The contractor can carry out the design in a number of ways. Often they will appoint their own consultants or use their own in-house team. It is also common practice for the contractor to take on the employer’s consultants and continue to use them to complete the detailed design under what is known as a novation agreement.

Other Features of Design and Build Procurement

  • As design and construction can be carried out in parallel, the overall programme time of design and build projects can be shorter. However this depends on how much design the contractor is responsible for.
  • There is reasonable certainty over costs because the contract price is known at the outset. Provided the employer does not order changes during the construction of the work, the contractor will be obliged (subject to the conditions) to complete the project for the contract sum. If the employer does require design or specification changes during the construction period, the contractor advises as to the effect this may have on costs or additional time needed.
  • Design and Build is a relatively low risk procurement option for the employer, in terms of cost and time. There can be a risk related to design and quality, particularly if the employer’s requirements were not properly gathered and if insufficient time went into examining the contractor’s proposal.

5. Cost Plus Contracts

The Cost Plus Contract is a type of a construction contract under which the owner agrees to pay the complete cost of the materials and labor needed to needed to build the project along with a fee for the contractor’s overhead and profit. This contract type is favored where the scope of work is highly uncertain or indeterminate and the type of labor, material, and equipment needed to build the project is also uncertain in nature.

This type of contract involves payment of the actual costs, purchases or other expenses generated directly from the construction activity. Under this arrangement, complete records of all time and materials spent by the contractor on the work must be maintained. Cost Plus Contracts must contain specific information about certain pre-negotiated amount (some percentage of the material and labor cost) covering contractor’s overhead and profit. Costs must be detailed and should be classified as direct or indirect costs.

There are multiple variations for Cost plus contracts, and the most common are:

  • Cost Plus Fixed Percentage Contract– Compensation is based on a percentage of the cost;
  • Cost Plus Fixed Fee Contract– Compensation is based on a fixed sum independent the final project cost. The owner agrees to reimburse the contractor’s actual costs, regardless of amount, and in addition pay a negotiated fee independent of the amount of the actual costs;
  • Cost Plus Fixed Fee with Guaranteed Maximum Price Contract– Compensation is based on a fixed sum of money.
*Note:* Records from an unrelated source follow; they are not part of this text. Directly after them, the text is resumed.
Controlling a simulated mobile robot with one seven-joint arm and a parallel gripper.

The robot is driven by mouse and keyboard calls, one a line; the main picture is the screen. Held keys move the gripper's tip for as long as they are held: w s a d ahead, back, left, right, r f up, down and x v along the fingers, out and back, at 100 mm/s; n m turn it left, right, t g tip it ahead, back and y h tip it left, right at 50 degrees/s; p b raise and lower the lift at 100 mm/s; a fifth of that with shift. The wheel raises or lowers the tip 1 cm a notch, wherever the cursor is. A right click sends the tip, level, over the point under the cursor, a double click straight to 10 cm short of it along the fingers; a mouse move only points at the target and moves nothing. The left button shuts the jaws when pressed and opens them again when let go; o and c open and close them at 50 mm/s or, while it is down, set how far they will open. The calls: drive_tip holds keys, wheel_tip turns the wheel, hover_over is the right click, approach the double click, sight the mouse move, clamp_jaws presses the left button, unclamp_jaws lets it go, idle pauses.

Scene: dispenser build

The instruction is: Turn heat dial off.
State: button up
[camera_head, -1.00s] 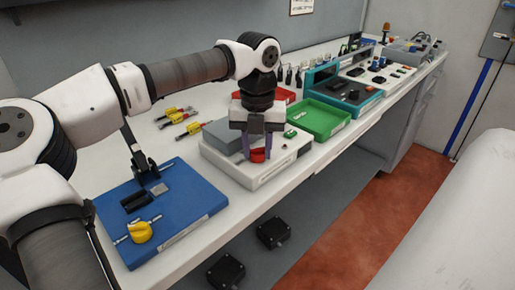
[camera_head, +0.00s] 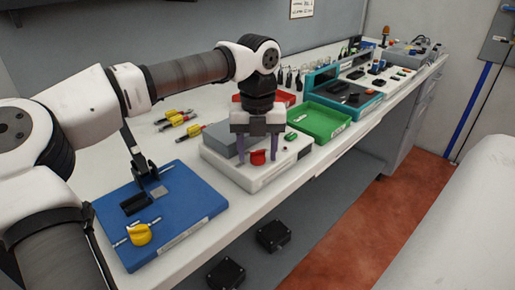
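A red dial (camera_head: 258,157) sits on the front part of a white box-shaped device (camera_head: 258,177) with a grey block on top. My gripper (camera_head: 259,158) is above this device, pointing down. Its two purple fingers stand apart, one on each side of the red dial, with gaps visible between them and the dial. A yellow knob (camera_head: 139,234) sits on a blue board (camera_head: 185,211) at the front left. Which way the red dial's pointer faces is too small to read.
A green tray (camera_head: 320,121) stands right of the white device, with a teal-framed unit (camera_head: 345,92) beyond it. Yellow-and-red tools (camera_head: 180,122) lie behind on the bench. The floor in front of the bench is open, with black boxes (camera_head: 273,234) below.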

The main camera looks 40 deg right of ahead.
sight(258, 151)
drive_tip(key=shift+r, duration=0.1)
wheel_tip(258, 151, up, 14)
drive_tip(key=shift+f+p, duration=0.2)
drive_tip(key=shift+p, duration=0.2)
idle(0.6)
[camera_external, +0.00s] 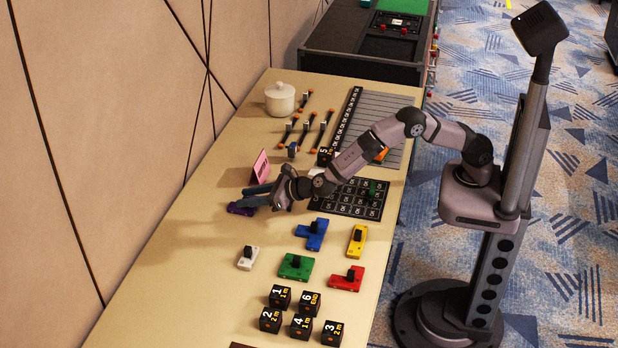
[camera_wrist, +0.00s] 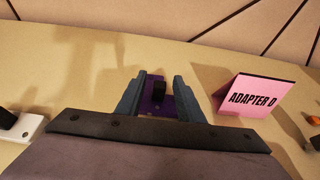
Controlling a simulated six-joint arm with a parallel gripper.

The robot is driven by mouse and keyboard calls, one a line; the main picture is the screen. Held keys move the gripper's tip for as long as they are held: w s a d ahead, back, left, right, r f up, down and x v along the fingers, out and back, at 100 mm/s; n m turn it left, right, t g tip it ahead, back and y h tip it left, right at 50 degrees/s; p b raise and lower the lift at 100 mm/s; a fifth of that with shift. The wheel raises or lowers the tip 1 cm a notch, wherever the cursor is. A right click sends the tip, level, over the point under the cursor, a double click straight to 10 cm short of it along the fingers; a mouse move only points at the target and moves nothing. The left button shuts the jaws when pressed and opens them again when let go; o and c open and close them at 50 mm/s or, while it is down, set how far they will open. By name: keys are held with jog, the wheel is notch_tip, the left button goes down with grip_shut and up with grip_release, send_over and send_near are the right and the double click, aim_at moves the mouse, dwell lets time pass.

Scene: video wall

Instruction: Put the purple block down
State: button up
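The purple block (camera_external: 237,210) lies on the beige table near the wall, partly hidden by my gripper in the external view. In the wrist view my gripper (camera_wrist: 160,84) is open, with one finger on each side and visible gaps to the knob.
A pink "ADAPTER D" card (camera_wrist: 258,95) stands close on the right. A white block (camera_external: 248,257), green block (camera_external: 296,267), blue block (camera_external: 312,234), yellow block (camera_external: 357,240) and red block (camera_external: 347,279) lie nearby. Black numbered cubes (camera_external: 302,327) stand at the front.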

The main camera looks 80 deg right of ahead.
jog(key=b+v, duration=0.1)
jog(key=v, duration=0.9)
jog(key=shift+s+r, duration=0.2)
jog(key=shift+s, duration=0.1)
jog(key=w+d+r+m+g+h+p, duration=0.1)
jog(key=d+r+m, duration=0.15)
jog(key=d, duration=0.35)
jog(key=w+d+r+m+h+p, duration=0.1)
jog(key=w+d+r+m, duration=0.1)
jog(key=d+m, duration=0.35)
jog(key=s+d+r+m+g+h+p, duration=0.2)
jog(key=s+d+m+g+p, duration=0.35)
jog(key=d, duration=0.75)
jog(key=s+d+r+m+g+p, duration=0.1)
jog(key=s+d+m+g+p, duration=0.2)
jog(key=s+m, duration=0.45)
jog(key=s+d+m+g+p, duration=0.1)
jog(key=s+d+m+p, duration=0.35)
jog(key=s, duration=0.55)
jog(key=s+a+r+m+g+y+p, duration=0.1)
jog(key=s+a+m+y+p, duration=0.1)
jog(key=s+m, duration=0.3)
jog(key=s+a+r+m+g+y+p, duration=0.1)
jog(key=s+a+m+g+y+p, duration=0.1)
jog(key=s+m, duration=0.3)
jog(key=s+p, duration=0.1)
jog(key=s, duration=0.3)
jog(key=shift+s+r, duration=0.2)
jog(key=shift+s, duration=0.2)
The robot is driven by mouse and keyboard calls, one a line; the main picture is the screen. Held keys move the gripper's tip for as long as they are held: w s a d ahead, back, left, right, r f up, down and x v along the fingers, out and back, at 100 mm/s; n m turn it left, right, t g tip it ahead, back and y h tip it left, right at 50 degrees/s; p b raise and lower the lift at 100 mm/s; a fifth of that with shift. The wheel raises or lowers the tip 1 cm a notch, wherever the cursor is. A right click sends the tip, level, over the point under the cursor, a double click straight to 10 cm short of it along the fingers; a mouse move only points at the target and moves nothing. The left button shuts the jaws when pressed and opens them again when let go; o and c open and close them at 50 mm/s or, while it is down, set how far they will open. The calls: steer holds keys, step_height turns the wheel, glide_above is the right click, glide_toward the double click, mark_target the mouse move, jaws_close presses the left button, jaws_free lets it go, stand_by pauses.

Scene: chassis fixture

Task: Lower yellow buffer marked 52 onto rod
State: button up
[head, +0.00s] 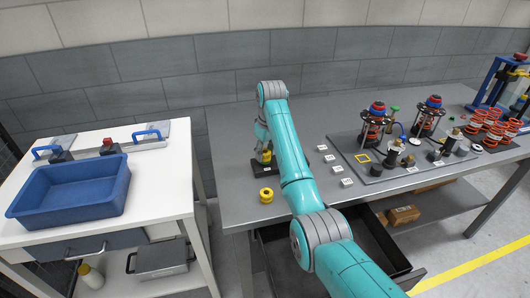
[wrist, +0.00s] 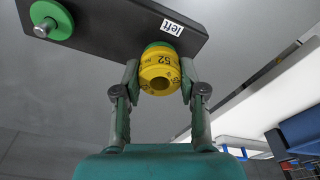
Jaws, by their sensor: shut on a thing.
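The yellow buffer marked 52 (wrist: 160,62) is between the two fingers of my gripper (wrist: 160,76), which is shut on it. In the wrist view its dark centre hole faces the camera; no rod tip is clear in it. Whether buffer and disc touch, I cannot tell. At the plate's other end a metal rod (wrist: 40,31) rises from a second green disc (wrist: 58,14). In the head view my arm hides part of this.
Another yellow buffer (head: 266,195) lies on the grey table (head: 236,209) in front of the plate. Small white labels (head: 337,169) and a fixture board (head: 385,172) with assemblies lie to the right. A blue bin (head: 72,190) stands on the white bench at left.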

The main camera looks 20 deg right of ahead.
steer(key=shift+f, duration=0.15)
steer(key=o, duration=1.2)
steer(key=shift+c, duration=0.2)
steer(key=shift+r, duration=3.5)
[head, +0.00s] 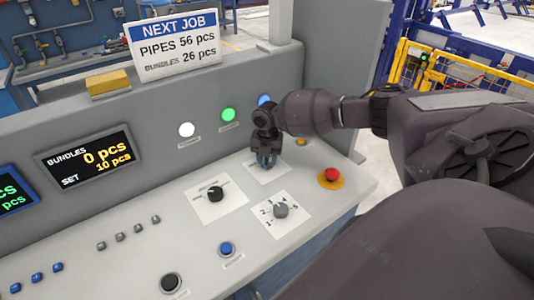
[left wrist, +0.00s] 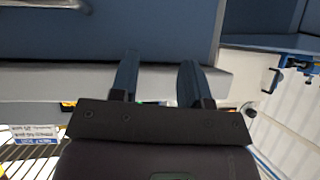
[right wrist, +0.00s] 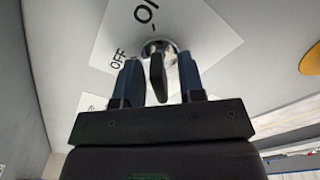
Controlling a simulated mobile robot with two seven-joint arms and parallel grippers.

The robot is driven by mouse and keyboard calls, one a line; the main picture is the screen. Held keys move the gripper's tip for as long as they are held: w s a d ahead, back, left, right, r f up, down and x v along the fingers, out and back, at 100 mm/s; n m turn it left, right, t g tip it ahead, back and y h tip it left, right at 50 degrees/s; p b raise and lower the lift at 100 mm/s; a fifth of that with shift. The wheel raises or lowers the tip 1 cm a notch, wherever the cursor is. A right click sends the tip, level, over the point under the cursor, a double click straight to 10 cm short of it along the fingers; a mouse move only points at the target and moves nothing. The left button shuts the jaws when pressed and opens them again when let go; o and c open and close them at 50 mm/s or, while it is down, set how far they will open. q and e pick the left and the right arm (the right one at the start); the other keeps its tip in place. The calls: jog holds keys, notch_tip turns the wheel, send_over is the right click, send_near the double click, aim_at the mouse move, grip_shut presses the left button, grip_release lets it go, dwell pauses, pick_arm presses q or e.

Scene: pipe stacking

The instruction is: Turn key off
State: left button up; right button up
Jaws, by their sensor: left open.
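The key (right wrist: 157,78) is a dark flat piece in a round silver lock (right wrist: 160,47), seen in the right wrist view. A white plate (right wrist: 108,40) around the lock bears the words OFF, at its left, and ON, above. My right gripper (right wrist: 159,75) has one finger on each side of the key, with a gap on both sides. In the head view my right gripper (head: 266,162) points down at the panel and hides the key. My left gripper (left wrist: 158,80) is open and empty, with a blue panel and a grey ledge beyond it.
Near my right gripper are a red emergency button (head: 332,175), a black knob (head: 215,193) and a grey numbered dial (head: 281,210). A blue button (head: 226,248) is nearer. White (head: 186,129) and green (head: 228,114) lights sit on the upright panel behind.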

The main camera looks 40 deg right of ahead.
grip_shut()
The total project cost will not exceed an agreed upper limit;
  • Cost Plus Fixed Fee with Bonus Contract– Compensation is based on a fixed sum of money. A bonus is given if the project is finished below budget, ahead of schedule, etc.;
  • Cost Plus Fixed Fee with Guaranteed Maximum Price with Bonus Contract–Compensation is based on a fixed sum of money. The total project cost will not exceed an agreed upper limit and a bonus is given if the project is finished below budget, ahead of schedule, etc.; and
  • Cost Plus Fixed Fee with Arrangement for Sharing Any Cost Savings Contract– Compensation is based on a fixed sum of money. Any cost savings are shared with the buyer and the contractor.
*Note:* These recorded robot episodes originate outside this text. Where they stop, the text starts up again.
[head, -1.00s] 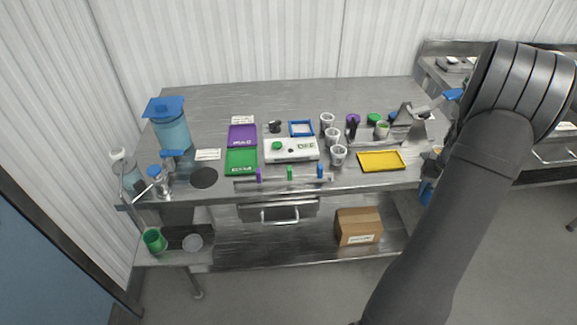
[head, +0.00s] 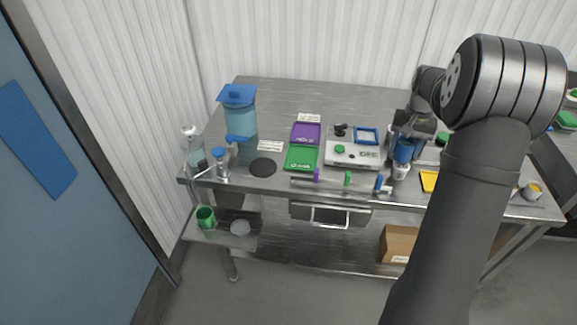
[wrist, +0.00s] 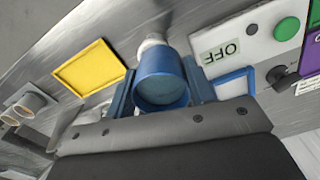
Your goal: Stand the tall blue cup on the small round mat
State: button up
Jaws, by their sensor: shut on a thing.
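The tall blue cup (head: 404,151) is in my gripper (head: 406,142), above the right part of the steel table. In the wrist view the cup (wrist: 161,72) sits between the two blue-grey fingers, with its round end toward the camera. My gripper is shut on it. The small round mat (head: 263,168) is a flat black disc near the table's front left, bare on top. The gripper is well to the right of the mat. My arm hides part of the table's right side.
A blue-lidded water container (head: 240,112) stands behind the mat, and a blue-topped bottle (head: 220,164) to its left. A white cup (head: 400,172) is just below the held cup.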

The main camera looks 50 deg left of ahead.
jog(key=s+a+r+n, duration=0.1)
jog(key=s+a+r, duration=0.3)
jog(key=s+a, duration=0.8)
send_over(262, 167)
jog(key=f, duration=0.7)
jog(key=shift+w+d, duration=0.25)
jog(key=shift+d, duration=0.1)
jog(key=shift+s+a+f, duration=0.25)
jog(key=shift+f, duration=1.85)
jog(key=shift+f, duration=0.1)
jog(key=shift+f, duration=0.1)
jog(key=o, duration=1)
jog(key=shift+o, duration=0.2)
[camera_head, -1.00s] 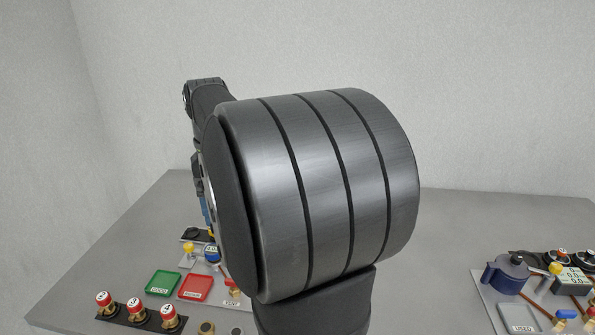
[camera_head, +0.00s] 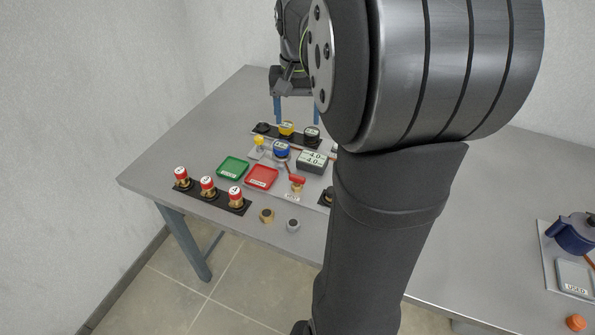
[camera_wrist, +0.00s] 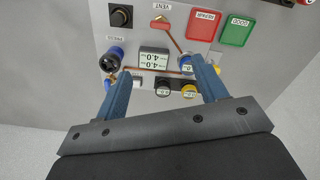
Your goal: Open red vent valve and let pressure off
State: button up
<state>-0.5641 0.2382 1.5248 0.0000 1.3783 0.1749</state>
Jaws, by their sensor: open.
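The red vent valve handle (camera_head: 297,181) sits above a VENT label on the grey panel. In the wrist view the red handle (camera_wrist: 160,22) is at the top, beside the VENT label. A display box (camera_head: 312,161) shows 4.0 on two lines, which also reads in the wrist view (camera_wrist: 154,60). My gripper (camera_head: 296,117) has two blue fingers, spread apart and empty, above the far side of the panel. In the wrist view the gripper (camera_wrist: 160,72) spans the display, and the red handle lies beyond its fingertips.
A green tray (camera_head: 233,168) and a red REPAIR tray (camera_head: 262,177) lie left of the valve. Several red-capped parts (camera_head: 207,186) stand in a black rack at the table's front. A blue valve (camera_wrist: 115,57) is near the left finger. A blue pot (camera_head: 576,232) stands far right.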

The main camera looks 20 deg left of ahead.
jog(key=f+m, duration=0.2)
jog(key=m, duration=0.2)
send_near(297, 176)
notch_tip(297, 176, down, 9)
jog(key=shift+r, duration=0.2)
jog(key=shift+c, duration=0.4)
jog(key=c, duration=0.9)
The Cost Plus Fixed Fee construction contract is more predictable than Cost Plus Fixed Fee Percentage Construction Contract because the contractor’s fee for overhead and profit is, as its name suggests, predetermined. Regardless of what the cost of construction ultimately amounts to, the contractor’s fee remains the same. Conversely, the Cost Plus Fixed Percentage Construction Contract provides more variability with respect to the amount of the contractor’s fee because it is directly linked to the cost of construction, which in these types of arrangements is inherently unpredictable. In fact, the Cost Plus Fixed Percentage Construction Contract arguably incentivizes the contractor to not keep the costs low because its fee increases with the cost of construction.

The Cost Plus with Guaranteed Maximum Price Contract seeks to eliminate some of the risks associated with Cost Plus Contracts in that it caps the owner’s overall financial exposure. Thus, while the contract price is to be determined based on the cost of construction and the contractor’s fee, owner’s costs are capped at a certain amount.

These types of Cost Plus Construction Contracts are oftentimes grouped with bonus contracts, built-in contingencies, or cost savings contracts which incentivize the contractor to complete the project with agreed targets regarding schedule, quality, and budget in exchange for additional compensation on the project.

6. Unit Price Contracts

Unit Price Contracts are based on anticipated quantities of items which are counted in the project in addition to their unit prices. The final price of the project depends upon the quantities required to carry out the work. Generally, these types of contracts are suitable only for construction and supplier projects which involve accurate identification of different types of items, but not their numbers, in the contract documents. These types of contracts are oftentimes used on excavation projects.

7. Time and Material Contracts

Time and Material Contracts are usually preferred if the project scope is not clear, or has not been defined. The owner and the contractor must establish an agreed hourly or daily rate, including additional expenses that could arise in the construction process. The costs must be classified as direct, indirect, mark-up, and overhead. Sometimes the owner might want to establish a cap or specific project duration to the contractor that must be met, in order to have the owner’s risk minimized.

8. Item rate contract

For this contract, contractors are required to quote rates for individual items of work on the basis of schedule of quantities furnished by the client’s department.

9. Percentage rate contract

In this form of contract, the client’s department draws up the schedule of items according to the description of items sanctioned in the estimate with quantities, rates, units and amounts shown therein.

10. Labour contract

This is a contract where the contractor quotes rates for the item work exclusive of the elements of materials which are supplied by the client’s Department.

11. Piece-Work agreement

This is that for which only a rate is agreed upon without reference to the total quantity of work to be done or the quantity of work to be done within a given period.

12.Target Contract

This is the type of contract where the contractor is paid on a cost-plus percentage work performed under this contract. In addition, he receives a percentage plus or minus on savings or excess effected against either a prior agreed estimate of total cost or a target value arrived at by measuring the work on completion and valuing at prior agreed rates.